On Fri, Oct 26, 2018 at 4:13 AM Casey Schaufler <casey(a)schaufler-ca.com> wrote:
On 10/25/2018 2:55 PM, Steve Grubb wrote:
> ...
> And historically speaking setting audit loginuid produces a LOGIN
> event, so it only makes sense to consider binding container ID to
> container as a CONTAINER event. For other supplemental records, we name
> things what they are: PATH, CWD, SOCKADDR, etc. So, CONTAINER_ID makes
> sense. CONTAINER_OP sounds like its for operations on a container. Do
> we have any operations on a container?
The answer has to be "no", because containers are, by emphatic assertion,
not kernel constructs. Any CONTAINER_OP event has to come from user space.
I think.
It is very important that we do not confuse operations on the audit
container id with operations on the containers themselves.
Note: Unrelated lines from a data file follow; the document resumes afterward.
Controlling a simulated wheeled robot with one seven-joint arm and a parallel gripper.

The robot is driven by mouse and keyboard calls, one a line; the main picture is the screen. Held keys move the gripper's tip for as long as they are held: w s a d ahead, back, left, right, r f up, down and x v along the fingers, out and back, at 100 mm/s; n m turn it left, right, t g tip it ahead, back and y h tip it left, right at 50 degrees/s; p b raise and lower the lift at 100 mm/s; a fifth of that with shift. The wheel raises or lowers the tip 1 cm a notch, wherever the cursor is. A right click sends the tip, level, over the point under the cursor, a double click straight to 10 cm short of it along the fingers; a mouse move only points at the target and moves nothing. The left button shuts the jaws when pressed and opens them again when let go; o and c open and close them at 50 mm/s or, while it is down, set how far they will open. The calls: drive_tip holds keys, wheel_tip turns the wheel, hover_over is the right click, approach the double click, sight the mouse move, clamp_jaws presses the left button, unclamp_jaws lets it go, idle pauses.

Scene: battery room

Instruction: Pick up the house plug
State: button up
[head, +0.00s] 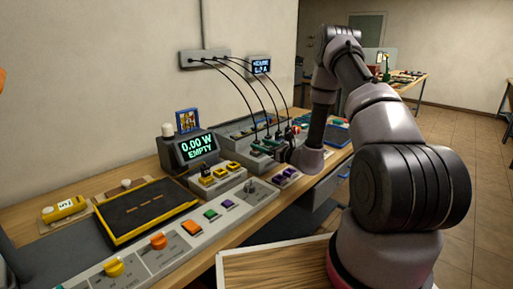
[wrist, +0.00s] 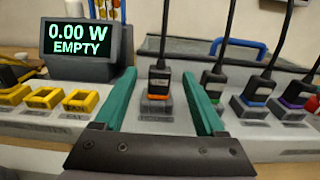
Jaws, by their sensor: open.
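Several black plugs on black cables stand upright in a row on a grey panel. One plug with an orange band (wrist: 159,80) stands in its socket, between my fingers in the wrist view. I cannot read its label, so I cannot tell for sure that it is the house plug. My gripper (wrist: 159,76) is open, with a green finger on each side of that plug and visible gaps. In the head view my gripper (head: 273,146) is at the panel, and my wrist hides part of the row.
Plugs with green (wrist: 213,83), blue (wrist: 260,88) and purple (wrist: 296,94) bands stand close on the right. A display (wrist: 77,38) reading "0.00 W EMPTY" and yellow-framed sockets (wrist: 45,98) are on the left. Cables rise to a wall box (head: 204,58).

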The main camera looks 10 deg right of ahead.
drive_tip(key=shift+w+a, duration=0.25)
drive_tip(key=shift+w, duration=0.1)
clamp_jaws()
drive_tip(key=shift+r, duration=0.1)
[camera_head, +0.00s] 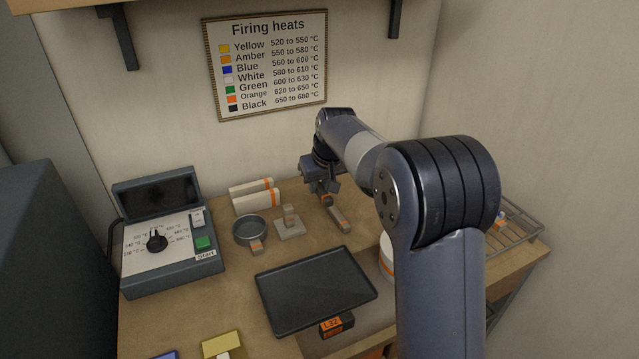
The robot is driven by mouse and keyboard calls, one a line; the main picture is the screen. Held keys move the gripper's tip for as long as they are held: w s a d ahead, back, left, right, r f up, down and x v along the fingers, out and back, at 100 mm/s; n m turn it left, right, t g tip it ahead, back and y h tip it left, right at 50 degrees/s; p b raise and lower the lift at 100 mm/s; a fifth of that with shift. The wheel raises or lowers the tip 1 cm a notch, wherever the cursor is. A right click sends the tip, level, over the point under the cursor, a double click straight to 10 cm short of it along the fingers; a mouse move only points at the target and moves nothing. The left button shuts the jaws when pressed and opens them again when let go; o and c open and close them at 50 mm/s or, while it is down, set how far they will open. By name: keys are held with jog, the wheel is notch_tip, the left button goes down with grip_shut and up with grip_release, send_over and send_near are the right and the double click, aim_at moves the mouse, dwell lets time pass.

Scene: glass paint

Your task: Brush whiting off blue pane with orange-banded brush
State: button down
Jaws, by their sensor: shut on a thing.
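My gripper (324,194) is at the back of the bench, pointing down and shut on a small piece with an orange band, which I take to be the orange-banded brush (326,201). My fingers hide most of it. A narrow grey piece with an orange end (340,219) lies just below it in the picture; I cannot tell whether the two touch. A blue edge, likely the blue pane (166,355), shows at the bottom left and is mostly cut off by the frame. Any whiting on it cannot be made out.
A round sieve (250,231), a small pale block on a base (290,223) and banded rolls (255,197) stand behind. A control box (165,245) is left, a yellow piece (222,344) in front, a wire rack (515,232) right.

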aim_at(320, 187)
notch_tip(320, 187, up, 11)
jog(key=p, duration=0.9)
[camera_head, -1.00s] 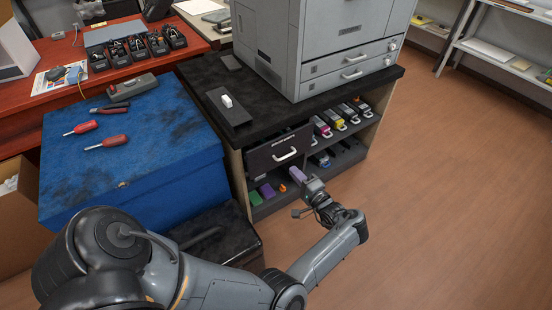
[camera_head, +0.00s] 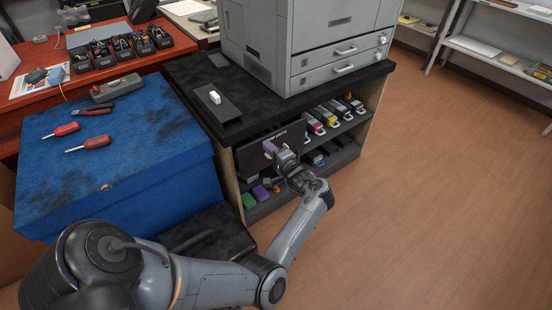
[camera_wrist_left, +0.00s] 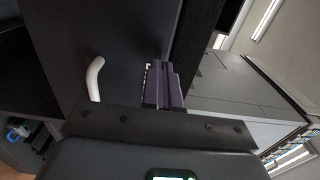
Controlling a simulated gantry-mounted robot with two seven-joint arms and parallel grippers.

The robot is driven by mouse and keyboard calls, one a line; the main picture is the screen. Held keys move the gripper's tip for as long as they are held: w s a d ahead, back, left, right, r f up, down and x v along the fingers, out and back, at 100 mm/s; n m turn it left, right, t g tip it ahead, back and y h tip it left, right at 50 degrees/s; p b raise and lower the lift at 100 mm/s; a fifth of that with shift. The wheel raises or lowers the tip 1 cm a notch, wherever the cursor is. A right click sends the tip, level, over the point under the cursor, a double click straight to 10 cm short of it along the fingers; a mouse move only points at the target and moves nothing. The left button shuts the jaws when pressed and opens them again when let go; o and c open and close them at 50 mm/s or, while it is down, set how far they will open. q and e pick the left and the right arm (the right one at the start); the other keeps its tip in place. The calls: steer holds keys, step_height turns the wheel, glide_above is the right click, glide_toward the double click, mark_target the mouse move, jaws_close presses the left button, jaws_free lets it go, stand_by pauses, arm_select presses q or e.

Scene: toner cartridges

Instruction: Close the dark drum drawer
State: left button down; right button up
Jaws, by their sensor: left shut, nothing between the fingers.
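The dark drum drawer (camera_head: 252,158) is in the cabinet under the printer, at its left bay. Its front panel appears to stand out a little from the cabinet. My left gripper (camera_head: 270,148) is in front of the panel, with its purple fingers shut and empty. In the left wrist view the fingers (camera_wrist_left: 163,85) point at the dark drawer front (camera_wrist_left: 125,45). The white handle (camera_wrist_left: 95,78) is beside them, not held. Whether the fingertips touch the panel I cannot tell. My wrist hides the handle in the head view. My right gripper is not in view.
The printer (camera_head: 310,40) stands on the black cabinet top (camera_head: 190,75). Colored toner cartridges (camera_head: 328,118) fill the shelf to the drawer's right. Green (camera_head: 248,200) and purple (camera_head: 261,192) items lie on the lower shelf. A blue box (camera_head: 150,150) stands left; floor at right is clear.

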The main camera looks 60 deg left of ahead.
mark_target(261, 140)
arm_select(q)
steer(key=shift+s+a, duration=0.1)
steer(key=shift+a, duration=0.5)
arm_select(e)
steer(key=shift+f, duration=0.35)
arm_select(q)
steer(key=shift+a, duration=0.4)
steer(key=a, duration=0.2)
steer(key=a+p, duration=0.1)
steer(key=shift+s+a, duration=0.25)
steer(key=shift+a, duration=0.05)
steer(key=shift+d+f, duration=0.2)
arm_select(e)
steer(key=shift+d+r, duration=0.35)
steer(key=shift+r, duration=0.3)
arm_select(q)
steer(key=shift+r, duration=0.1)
Of course
at a higher level, e.g. audit log analysis, we want to equate the two,
and if the container runtime which manages the audit container id is
sane that should be a reasonable assumption, but in this particular
patchset AUDIT_CONTAINER_OP is referring to operations involving just
the audit container id.
If there is a need for additional container operation auditing (note
well that I did not say audit container id here) then those audit
records can, and should, be generated by the container runtime itself,
similar to what we do with libvirt for virtualization.